All herbicide programs associated with Treatments 1, 2, 3, and 4 were found relatively effective in controlling the emergence of naturally occurring weed species, whereas, in most cases, herbicide programs associated with Treatments 5 and 6 were less effective. HPPD-inhibiting herbicide-based programs applied as preemergence and mid-postemergence (i.e., mesotrione fb tembotrione or as premix, i.e., mesotrione with S-matolachlor and atrazine) and/or herbicides recommended for soybean or cotton in the subsequent years were effective on grassweed species. In general, treatments involving herbicides with six SOAs, such as Treatments 1 and 4 (i.e., inhibition of hydroxyphenyl pyruvate dioxygenase, inhibition of very-long-chain fatty-acid synthesis, inhibition of photosynthesis at photosystem II [PSll], inhibition of acetolactate synthase, inhibition of glutamine synthetase, inhibition of protoporphyrinogen oxidase), or herbicides with seven SOAs, such as Treatments 2 and 3 (i.e., inhibition of very-long-chain fatty-acid synthesis, inhibition of photosynthesis at PSll, inhibition of hydroxyphenyl pyruvate dioxygenase, inhibition of acetolactate synthase, inhibition of glutamine synthetase, inhibition of protoporphyrinogen oxidase, and inhibition of enolpyruvyl shikimate phosphate synthase), reduced weed emergence. On the contrary, treatments involving herbicides with fewer SOAs, such as Treatment 5 (five SOAs) and Treatment 6 (one SOA), were less effective. Only the top three emerged weeds are discussed in what follows.

Palmer Amaranth

Selected herbicide programs associated with corresponding crop rotation sequences across years affected the emergence (i.e., weed counts in uncovered vs. covered plots) of Palmer amaranth (P < 0.0008). Herbicides used in corn–soybean–cotton rotation (i.e., Treatment 2, involving herbicides with seven SOAs) or corn–soybean–corn rotation (i.e., Treatment 4, involving herbicides with six SOAs) (Table 2) reduced the emergence of Palmer amaranth by 89.8% and 88.5%, respectively. The herbicide program for Treatment 2 consisted of preemergence, early, and mid-postemergence herbicide applications fb directed and layby applications (in cotton), and that for Treatment 4 consisted of preemergence, early, and mid-postemergence applications.

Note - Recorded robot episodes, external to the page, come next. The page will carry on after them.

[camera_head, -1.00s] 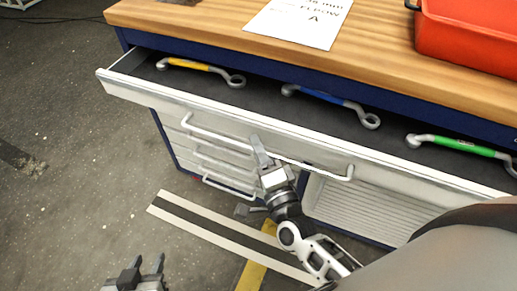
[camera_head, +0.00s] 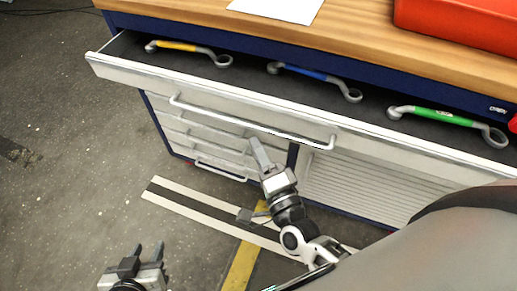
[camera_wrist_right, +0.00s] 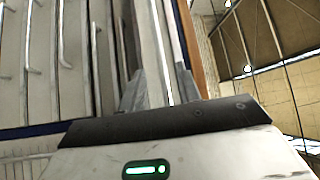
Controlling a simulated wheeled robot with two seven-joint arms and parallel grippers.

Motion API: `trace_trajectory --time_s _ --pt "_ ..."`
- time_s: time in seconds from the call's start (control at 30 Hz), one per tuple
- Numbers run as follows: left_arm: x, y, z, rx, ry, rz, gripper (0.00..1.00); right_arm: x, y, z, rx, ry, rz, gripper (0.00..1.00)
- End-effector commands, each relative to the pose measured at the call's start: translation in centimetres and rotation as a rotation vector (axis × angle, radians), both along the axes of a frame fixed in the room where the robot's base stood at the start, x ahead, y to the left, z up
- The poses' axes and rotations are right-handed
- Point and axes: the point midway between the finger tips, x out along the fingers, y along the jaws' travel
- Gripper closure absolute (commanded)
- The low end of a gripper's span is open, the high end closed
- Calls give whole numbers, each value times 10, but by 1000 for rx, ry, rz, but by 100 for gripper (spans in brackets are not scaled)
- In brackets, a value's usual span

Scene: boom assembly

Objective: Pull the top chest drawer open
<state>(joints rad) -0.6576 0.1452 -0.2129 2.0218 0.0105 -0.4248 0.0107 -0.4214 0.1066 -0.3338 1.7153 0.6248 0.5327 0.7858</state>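The top chest drawer (camera_head: 115,66) stands pulled out from under the benchtop, with its dark inside showing. A yellow wrench (camera_head: 180,47), a blue wrench (camera_head: 305,73) and a green wrench (camera_head: 440,116) lie in it. Its white bar handle (camera_head: 215,114) runs along the front. My right gripper (camera_head: 258,150) is just below the handle and looks clear of it. In the right wrist view its two fingers (camera_wrist_right: 158,90) are apart, with pale drawer edges beyond the gap. My left gripper (camera_head: 145,256) is low at the left, open and empty.
Lower drawers (camera_head: 205,140) are shut. The wooden benchtop (camera_head: 360,45) carries a white paper sheet (camera_head: 280,8) and a red bin (camera_head: 460,30). A striped floor marking (camera_head: 190,207) lies below. The floor at the left is clear.

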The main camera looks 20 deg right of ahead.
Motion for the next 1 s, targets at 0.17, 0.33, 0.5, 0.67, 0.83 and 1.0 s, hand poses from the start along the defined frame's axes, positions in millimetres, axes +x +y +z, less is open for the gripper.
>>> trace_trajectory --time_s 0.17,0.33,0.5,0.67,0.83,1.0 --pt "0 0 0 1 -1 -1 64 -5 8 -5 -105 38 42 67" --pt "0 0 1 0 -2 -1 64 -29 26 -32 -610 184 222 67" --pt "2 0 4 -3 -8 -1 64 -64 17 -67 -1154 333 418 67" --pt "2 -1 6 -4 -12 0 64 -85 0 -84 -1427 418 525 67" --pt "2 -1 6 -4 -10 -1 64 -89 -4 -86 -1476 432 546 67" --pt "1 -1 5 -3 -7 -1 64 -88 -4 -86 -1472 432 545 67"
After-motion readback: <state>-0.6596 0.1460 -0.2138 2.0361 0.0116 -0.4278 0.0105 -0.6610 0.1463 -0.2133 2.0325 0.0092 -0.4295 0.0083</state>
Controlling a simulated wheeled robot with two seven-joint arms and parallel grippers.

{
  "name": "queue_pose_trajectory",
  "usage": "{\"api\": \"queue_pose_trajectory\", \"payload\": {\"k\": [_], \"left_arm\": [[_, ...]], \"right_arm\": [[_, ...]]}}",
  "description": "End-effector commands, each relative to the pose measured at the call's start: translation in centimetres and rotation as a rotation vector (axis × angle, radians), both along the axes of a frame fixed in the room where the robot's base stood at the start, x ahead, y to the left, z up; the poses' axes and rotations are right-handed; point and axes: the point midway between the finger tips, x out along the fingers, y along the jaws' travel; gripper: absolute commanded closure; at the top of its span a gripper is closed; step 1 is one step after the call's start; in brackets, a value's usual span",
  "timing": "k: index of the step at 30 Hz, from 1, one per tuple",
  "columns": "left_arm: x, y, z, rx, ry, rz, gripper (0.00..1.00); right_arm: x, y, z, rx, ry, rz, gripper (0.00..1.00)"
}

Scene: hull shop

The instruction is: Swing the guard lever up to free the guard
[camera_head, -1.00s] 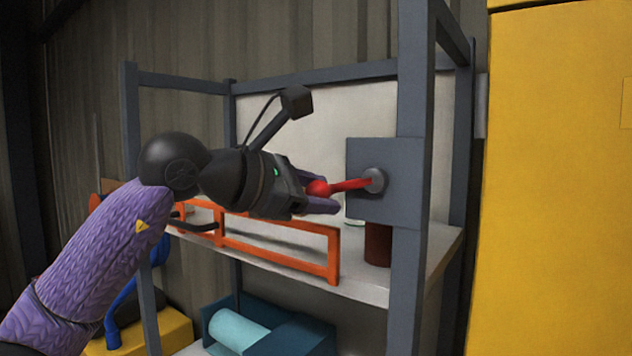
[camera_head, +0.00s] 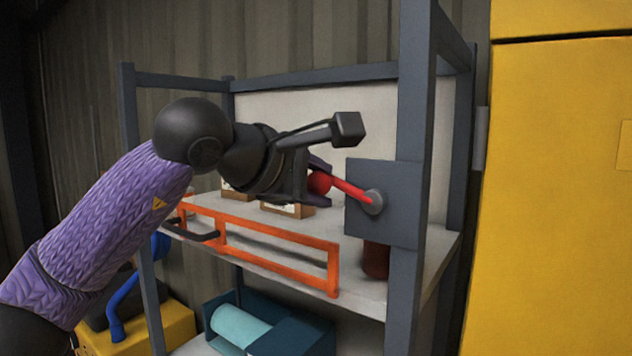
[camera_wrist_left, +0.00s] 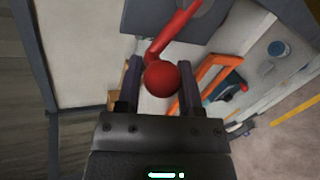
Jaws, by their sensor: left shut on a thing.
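The guard lever (camera_head: 350,190) is a red rod with a round red knob. It pivots on a grey hub (camera_head: 376,202) on a grey plate fixed to the shelf's right front post. From the hub it slants up to the left. My left gripper (camera_head: 320,180) is shut on the lever's knob, which also shows between its two fingers in the left wrist view (camera_wrist_left: 161,79). The orange guard (camera_head: 275,252) is a rectangular frame with a dark handle (camera_head: 195,230), across the shelf's front edge. The right gripper is not in view.
The grey shelf frame (camera_head: 128,110) surrounds the work area. Small boxes (camera_head: 288,209) and a dark red cylinder (camera_head: 376,260) stand on the shelf. A teal holder with a light roll (camera_head: 240,328) is below. A yellow cabinet (camera_head: 560,180) stands at the right.

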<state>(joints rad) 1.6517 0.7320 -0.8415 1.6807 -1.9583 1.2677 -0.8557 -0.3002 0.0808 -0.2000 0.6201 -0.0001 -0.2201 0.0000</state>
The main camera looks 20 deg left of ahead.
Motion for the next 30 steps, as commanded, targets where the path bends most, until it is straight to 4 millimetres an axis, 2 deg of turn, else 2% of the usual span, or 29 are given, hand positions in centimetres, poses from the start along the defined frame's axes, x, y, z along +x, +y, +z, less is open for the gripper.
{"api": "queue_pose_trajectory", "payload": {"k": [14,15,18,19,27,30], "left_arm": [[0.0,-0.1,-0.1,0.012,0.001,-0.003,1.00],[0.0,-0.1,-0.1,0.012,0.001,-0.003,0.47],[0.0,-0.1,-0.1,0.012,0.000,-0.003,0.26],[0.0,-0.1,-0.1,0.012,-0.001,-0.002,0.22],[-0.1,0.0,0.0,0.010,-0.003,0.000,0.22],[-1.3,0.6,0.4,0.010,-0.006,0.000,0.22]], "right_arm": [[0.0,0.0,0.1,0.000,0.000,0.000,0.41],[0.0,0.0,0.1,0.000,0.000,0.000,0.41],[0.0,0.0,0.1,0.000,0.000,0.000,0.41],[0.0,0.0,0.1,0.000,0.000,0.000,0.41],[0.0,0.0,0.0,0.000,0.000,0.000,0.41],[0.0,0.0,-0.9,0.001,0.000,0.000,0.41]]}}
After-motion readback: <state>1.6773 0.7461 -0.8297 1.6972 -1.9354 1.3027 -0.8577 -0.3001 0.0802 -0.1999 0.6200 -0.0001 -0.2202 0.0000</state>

The herbicide program associated with continuous corn, a combination of preemergence and mid-postemergence applications at the recommended dose (i.e., Treatment 5, which involved herbicides with five SOAs, namely, inhibition of very-long-chain fatty-acid synthesis, inhibition of photosynthesis at PSll, inhibition of hydroxyphenyl pyruvate dioxygenase, inhibition of acetolactate synthase, and inhibition of glutamine synthetase), reduced the emergence of Palmer amaranth by 76.2% between counts in uncovered compared to covered plots (Figure 1). Similarly, the herbicide program associated with corn–corn–soybean rotation, a combination of preemergence, early, and mid-postemergence herbicide applications (i.e., Treatment 1, which involved herbicides with six SOAs), reduced Palmer amaranth emergence between uncovered and covered plots by 70.1% (Figure 1). Similar results were reported by Oliveira et al. (Reference Oliveira, Jhala, Gaines, Irmak, Amundsen, Scott and Knezevic2017) when preemergence fb postemergence herbicide programs including glyphosate and glufosinate as pre- or tank mix provided 60% to 90% control of waterhemp under conventional corn. In addition, the preemergence application of mesotrione + S-metolachlor + atrazine provided 83% Palmer amaranth control in conventional corn (Chahal et al. Reference Chahal, Irmak, Gaines, Amundsen, Jugulam, Jha, Travlos and Jhala2018b). Herbicide programs associated with corn–cotton–corn rotation (i.e., Treatment 3, involving herbicides with seven SOAs) or those in continuous corn, that is, at half of the recommended dose of mesotrione fb tembotrione (i.e., Treatment 6, involving herbicides with one SOA, i.e., inhibition of hydroxyphenyl pyruvate dioxygenase), had a lesser effect on Palmer amaranth emergence (54.5% and 31.2%, respectively) (Figure 1).

Figure 1. Effects of herbicide program (i.e., herbicide program × crop rotation) and covered plots (i.e., covered vs. uncovered plot) on Palmer amaranth emergence throughout the experimental period. Vertical bars represent the standard error of the mean at significance level a = 0.1. Treatments are as follows: 1, corn [PRE+MPOST] followed by (fb) corn [PRE+MPOST] fb soybean [PRE+EPOST+MPOST]; 2, corn [PRE+MPOST] fb soybean [PRE+EPOST+MPOST] fb cotton [PRE+EPOST+MPOST+Directed+Layby]; 3, corn [PRE+MPOST] fb cotton [PRE+EPOST+MPOST+Directed+Layby] fb corn [PRE+EPOST]; 4, corn [PRE+MPOST] fb soybean [PRE+EPOST+MPOST] fb corn [PRE+MPOST]; 5, corn [PRE+MPOST] fb corn [PRE+MPOST] fb corn [PRE+MPOST]; 6, corn [EPOST+MPOST] fb corn [EPOST+MPOST] fb corn [EPOST+MPOST]. See Table 1 for a detailed description of the field treatments throughout the experimental period (from 2015 to 2017).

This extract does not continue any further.